_What is being asked_: Print the lines of the listing below verbatim from its first line through the line bearing "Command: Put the". Any pictures are to be omitted.

_Source excerpt_:
— start —
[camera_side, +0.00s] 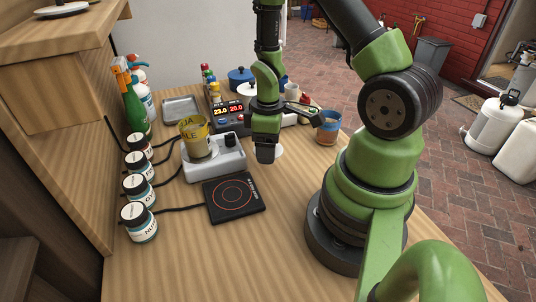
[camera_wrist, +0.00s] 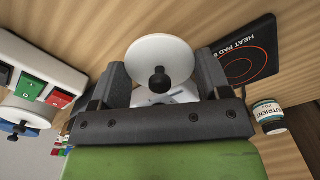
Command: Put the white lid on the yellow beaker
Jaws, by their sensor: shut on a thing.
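The yellow beaker (camera_side: 193,131) stands upright on a white stirrer base (camera_side: 214,167) in the side view. My gripper (camera_side: 265,155) is to the right of the beaker and apart from it. In the wrist view, the white lid (camera_wrist: 176,52), a round disc with a black knob, sits between the two fingers of my gripper (camera_wrist: 162,75), which is shut on it. In the side view, a white edge (camera_side: 279,150) shows beside the fingers; most of it is hidden. I cannot make out the beaker in the wrist view.
A black heat pad (camera_side: 235,197) lies in front of the stirrer. Several labelled jars (camera_side: 139,222) and a green bottle (camera_side: 134,108) line the left. A control box (camera_side: 229,112) and a blue-topped cup (camera_side: 328,127) stand behind. Another white disc (camera_wrist: 28,112) shows in the wrist view.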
— end —
_Complete output_:
[camera_side, +0.00s] 
[camera_wrist, +0.00s] 
Command: Put the white lid on the yellow beaker

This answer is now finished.